「徳川家基が亡くなった際に…」松平定信が本多忠籌を「英雄」「誠実」と評価したワケ

天明の大飢饉で定信は餓死者を出さなかった
天明の大飢饉は、江戸三大飢饉(享保の大飢饉・天保の大飢饉)の1つです。冷害や浅間山の噴火(天明3年=1783)などで凶作となり、飢饉の惨状に拍車をかけたと言われています。
特に東北の被害は甚大でした。白河藩主であった松平定信(後に江戸幕府の老中就任)は、自叙伝『宇下人言』に凄まじい数の飢饉による死者数を書き込んでいます。
「仙台にて餓死したる人、四十万にみてり。津軽も二三十万人死せり」と。
しかし、定信の領国(白河)に餓死者は出なかったと言われています。先述の自叙伝にて、定信も「予が領国は死せるものなしと言えり」と記しています。だが、続けて「餓死しなかったとは言え、食べ物が悪くて、死んだ者がいるかと思うと、今も辛い」とも記しているのです。
白河藩の家中においても「飯料」に事欠く人々もいました。よって、そうした人々が藩上層部に何事か願い出たいとの話があったようで、定信は彼らを招きます。
組頭など残らず招いて、次のような内容の書き付けを与えたようです。「貧困に及ぶ者は願い出よ。重宝も人命には代え難い。どのようなことをしても救おう」と。

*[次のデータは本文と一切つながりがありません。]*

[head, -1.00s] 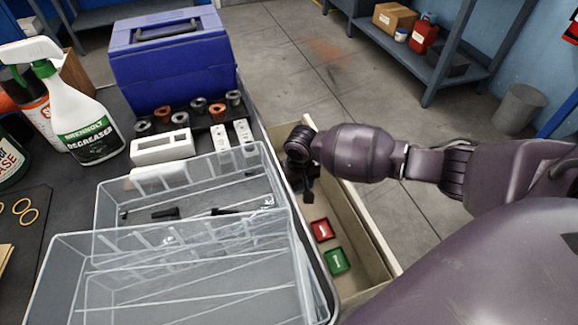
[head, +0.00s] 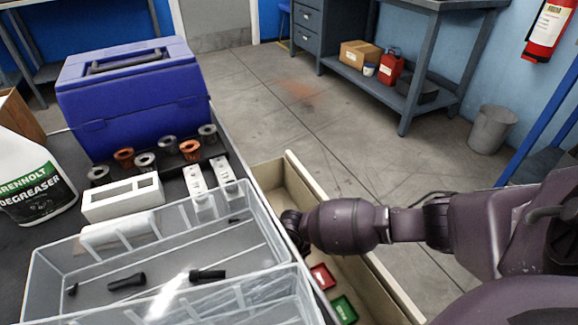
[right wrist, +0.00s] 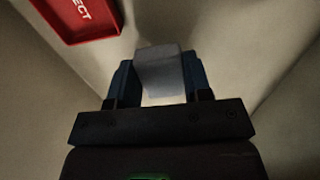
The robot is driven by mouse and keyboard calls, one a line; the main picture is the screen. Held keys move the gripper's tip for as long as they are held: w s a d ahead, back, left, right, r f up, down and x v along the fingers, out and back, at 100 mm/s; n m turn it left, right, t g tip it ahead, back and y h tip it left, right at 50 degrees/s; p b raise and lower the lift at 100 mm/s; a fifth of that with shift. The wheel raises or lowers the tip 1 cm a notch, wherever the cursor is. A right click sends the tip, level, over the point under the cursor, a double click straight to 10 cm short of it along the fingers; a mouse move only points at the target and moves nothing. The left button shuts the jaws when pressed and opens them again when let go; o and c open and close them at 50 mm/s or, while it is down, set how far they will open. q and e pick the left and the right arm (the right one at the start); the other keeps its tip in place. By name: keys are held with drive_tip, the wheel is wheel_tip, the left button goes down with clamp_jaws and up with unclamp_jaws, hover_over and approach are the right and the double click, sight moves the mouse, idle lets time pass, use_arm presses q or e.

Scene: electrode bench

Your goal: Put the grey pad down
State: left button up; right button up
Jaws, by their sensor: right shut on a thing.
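My right gripper (right wrist: 160,92) is shut on a pale grey pad (right wrist: 160,68), which sits between its two dark blue fingers in the right wrist view. The gripper is down in an open beige drawer (head: 380,272), near the red tray (right wrist: 78,18). In the head view my right arm reaches in from the right, and the fingers and pad are hidden behind the clear bin. I cannot tell whether the pad touches the drawer floor. My left gripper is not in view.
The red tray also shows in the head view (head: 322,277), with a green tray (head: 345,309) beside it in the drawer. Clear bins (head: 60,265), a white block (head: 122,197), several metal collars and a blue toolbox (head: 135,100) crowd the bench left of the drawer.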

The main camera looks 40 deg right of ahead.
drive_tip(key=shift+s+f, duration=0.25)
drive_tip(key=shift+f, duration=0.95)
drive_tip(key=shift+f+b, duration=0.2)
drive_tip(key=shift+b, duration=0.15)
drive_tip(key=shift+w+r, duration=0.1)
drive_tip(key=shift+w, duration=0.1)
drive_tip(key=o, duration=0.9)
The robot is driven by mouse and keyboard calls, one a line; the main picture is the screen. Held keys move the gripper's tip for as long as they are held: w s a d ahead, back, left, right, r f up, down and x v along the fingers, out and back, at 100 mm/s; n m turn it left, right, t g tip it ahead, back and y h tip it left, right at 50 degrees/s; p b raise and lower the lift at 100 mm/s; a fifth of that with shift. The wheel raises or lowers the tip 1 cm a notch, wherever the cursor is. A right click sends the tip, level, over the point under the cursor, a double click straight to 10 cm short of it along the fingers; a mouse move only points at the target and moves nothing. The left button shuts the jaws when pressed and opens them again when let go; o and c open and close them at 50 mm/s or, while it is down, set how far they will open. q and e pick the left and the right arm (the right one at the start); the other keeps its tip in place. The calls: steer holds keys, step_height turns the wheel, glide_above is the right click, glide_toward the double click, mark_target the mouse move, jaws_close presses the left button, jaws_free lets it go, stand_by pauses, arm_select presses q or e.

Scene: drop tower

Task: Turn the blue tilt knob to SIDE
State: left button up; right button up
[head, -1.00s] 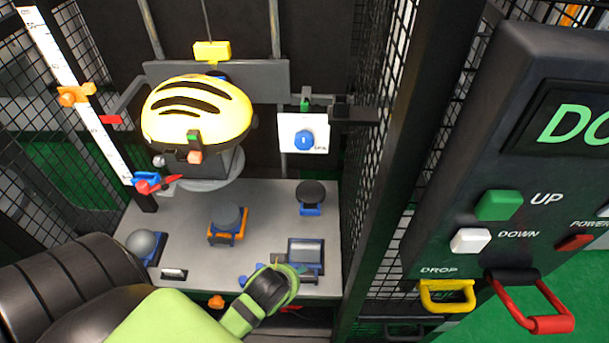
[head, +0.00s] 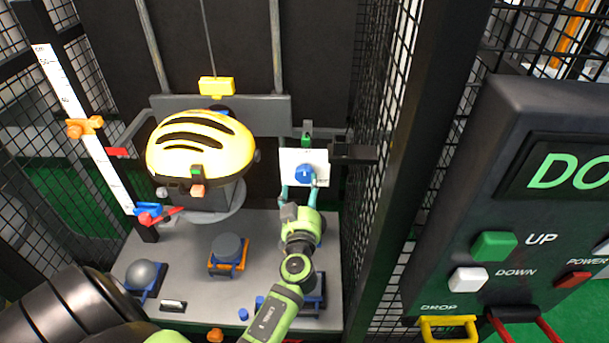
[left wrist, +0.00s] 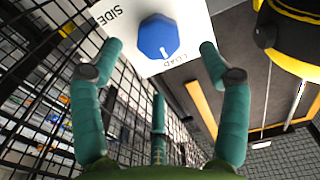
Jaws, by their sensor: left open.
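The blue tilt knob (head: 304,174) sits on a white plate (head: 290,160) at the right of the helmet carriage. In the left wrist view the knob (left wrist: 158,37) has a white mark turned toward the LOAD label, while the SIDE label is at the plate's upper left. My left gripper (head: 300,187) is open just in front of the plate. Its fingertips (left wrist: 160,48) stand apart on either side of the knob in the wrist view; I cannot tell whether they touch it. My right gripper is not in view.
A yellow helmet (head: 200,146) hangs left of the plate. Several anvils stand on the grey table (head: 190,240) below. A mesh cage wall (head: 390,110) is close on the right, with a control panel (head: 500,220) beyond it.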

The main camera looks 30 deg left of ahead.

この定信の力強い言葉を聞いて、皆、喜んだそうです。領民や家臣の想いを汲み取り、彼らを救うため尽力する1人の藩主(定信)の様子が自叙伝からは垣間見えます(定信は蔵から米を出して、人々に与えます)。
また定信は、百姓を前にして、どれほどの米麦を蓄えればよいかを教えたといいます。米麦を毎年蓄えていけば、飢饉があっても、大丈夫というわけです。